JPMorgan: Bitcoin correction is "significant but not bearish," crypto winter has not arrived
ChainCatcher reported that JPMorgan analysts stated that although bitcoin has experienced a significant pullback in the past month, the current market has not entered a "crypto winter," and the overall bull market cycle is not over.
The analysts pointed out that bitcoin once fell to $81,000 last month, with monthly performance 9% lower than at the beginning of the year, marking the first year-on-year decline since May 2023. However, while this pullback is "significant," it is not enough to represent a structural deterioration. As of Tuesday, bitcoin was trading around $93,000, down about 1.5% from its peak. The team emphasized that digital assets were temporarily boosted by sentiment after the election, and the subsequent more than 20% decline in market capitalization and weakening trading volume are both normal adjustments.
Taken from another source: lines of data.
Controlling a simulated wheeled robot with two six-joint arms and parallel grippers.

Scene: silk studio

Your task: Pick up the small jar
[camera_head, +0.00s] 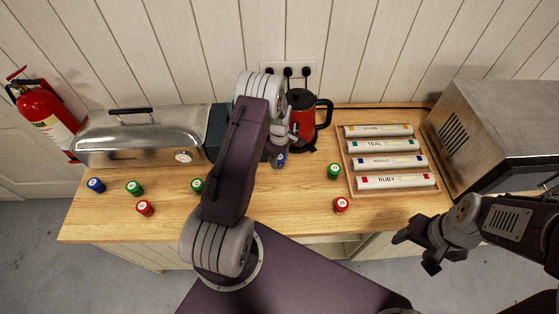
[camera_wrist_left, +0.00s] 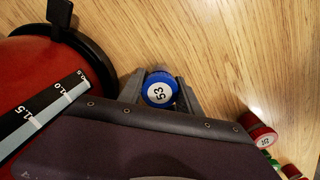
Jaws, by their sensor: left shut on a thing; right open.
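A small blue-lidded jar marked 53 (camera_wrist_left: 159,92) sits between the fingers of my left gripper (camera_wrist_left: 158,80) in the left wrist view. The gripper is shut on it. In the head view the jar (camera_head: 280,160) shows beside the red kettle, partly hidden by my left arm. I cannot tell whether it touches the wooden counter. My right gripper (camera_head: 417,252) is open and empty, in front of the counter's right part. Other small jars stand on the counter: a blue one (camera_head: 96,185), green ones (camera_head: 134,187) and red ones (camera_head: 145,208).
A red kettle (camera_head: 302,127) stands close behind the held jar. A wooden tray (camera_head: 391,191) holds several labelled rolls to the right. A steel dome-lidded appliance (camera_head: 139,134) is at the left and a metal box (camera_head: 500,124) at the right. The counter's front middle is mostly clear.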

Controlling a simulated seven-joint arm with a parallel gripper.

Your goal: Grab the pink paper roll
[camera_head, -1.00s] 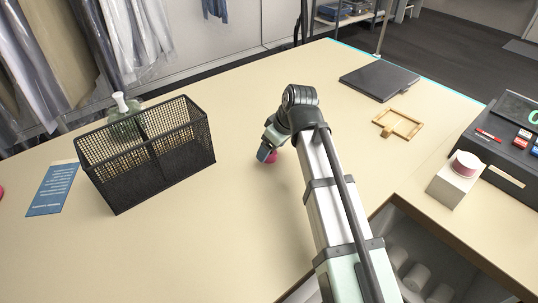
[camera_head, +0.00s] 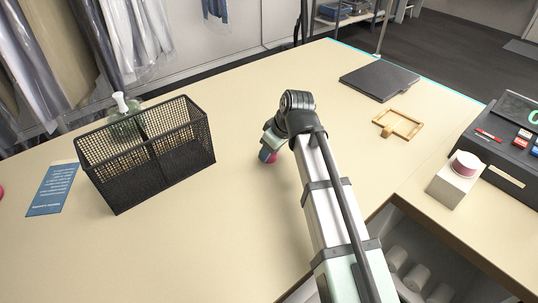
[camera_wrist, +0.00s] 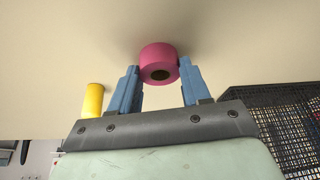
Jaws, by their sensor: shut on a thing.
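The pink paper roll (camera_wrist: 158,56) is between the two blue fingers of my gripper (camera_wrist: 159,72) in the wrist view, with its dark core hole facing the camera. The fingers are shut on its sides. In the head view the pink paper roll (camera_head: 272,157) shows only in part beneath my gripper (camera_head: 267,152), at or just above the counter. Whether it touches the counter is unclear.
A black mesh basket (camera_head: 178,150) stands to the left, beside a blue leaflet (camera_head: 52,190). A yellow cylinder (camera_wrist: 93,100) stands near my gripper. The front counter is clear.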

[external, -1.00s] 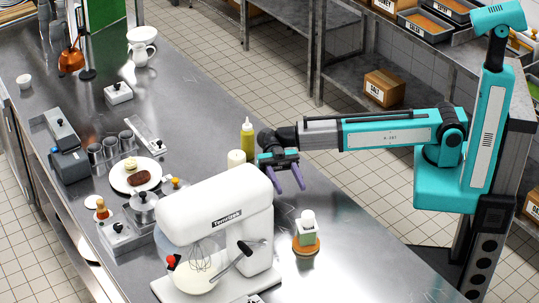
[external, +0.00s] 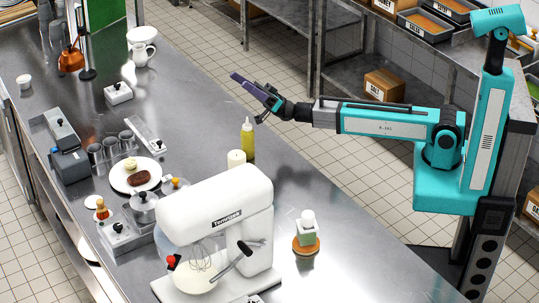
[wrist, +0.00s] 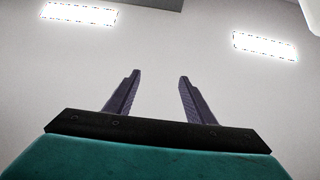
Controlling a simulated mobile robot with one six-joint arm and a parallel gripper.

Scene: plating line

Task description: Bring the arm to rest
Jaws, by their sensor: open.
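My gripper (external: 240,80) is raised above the counter in the external view, its purple fingers pointing up and to the left. It is clear of the yellow bottle, which stands below it. In the wrist view my gripper (wrist: 158,80) shows two dark purple fingers spread apart with nothing between them. Behind them is only the pale ceiling with two lights. My turquoise arm stretches out to the left from its column.
Shelving with a cardboard box (external: 384,85) stands behind.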

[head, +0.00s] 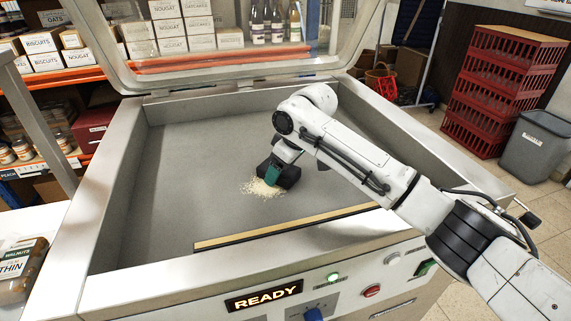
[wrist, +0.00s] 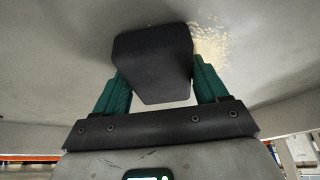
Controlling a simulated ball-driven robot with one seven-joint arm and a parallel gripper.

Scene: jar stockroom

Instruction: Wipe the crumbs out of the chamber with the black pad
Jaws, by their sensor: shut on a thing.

Structurally, the scale of stablecoins has grown for 17 consecutive months, demonstrating "obvious resilience." JPMorgan believes that the traditional four-year cycle logic is weakening, and ETF investors are bringing a more stable capital structure to the market, making an 80% deep retracement increasingly unlikely. Standard Chartered Bank also stated in a research report that with the Federal Reserve's policy expectations turning dovish, "crypto winter may be a thing of the past."